=== DATASET SECTION ===
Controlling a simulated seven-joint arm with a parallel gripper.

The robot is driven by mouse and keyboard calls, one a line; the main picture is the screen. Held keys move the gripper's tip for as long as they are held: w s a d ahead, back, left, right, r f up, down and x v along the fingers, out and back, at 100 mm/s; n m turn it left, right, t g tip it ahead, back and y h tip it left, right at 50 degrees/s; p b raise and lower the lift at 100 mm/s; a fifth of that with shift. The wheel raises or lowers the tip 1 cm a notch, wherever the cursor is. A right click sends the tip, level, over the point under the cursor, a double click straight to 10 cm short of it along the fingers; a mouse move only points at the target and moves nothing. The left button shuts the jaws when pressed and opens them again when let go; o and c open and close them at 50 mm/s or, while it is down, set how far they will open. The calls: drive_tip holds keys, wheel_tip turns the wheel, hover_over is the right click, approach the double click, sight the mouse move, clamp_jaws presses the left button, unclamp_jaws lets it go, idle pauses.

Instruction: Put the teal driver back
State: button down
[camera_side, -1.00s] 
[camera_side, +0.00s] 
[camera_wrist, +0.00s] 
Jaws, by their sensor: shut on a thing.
===
Find the line that contains "Instruction: Put the teal driver back" in the listing above. Retype it and every line after it up to the last, exactly, and nothing else.

Instruction: Put the teal driver back
State: button down
[camera_side, -1.00s] 
[camera_side, +0.00s] 
[camera_wrist, +0.00s] 
Jaws, by their sensor: shut on a thing.

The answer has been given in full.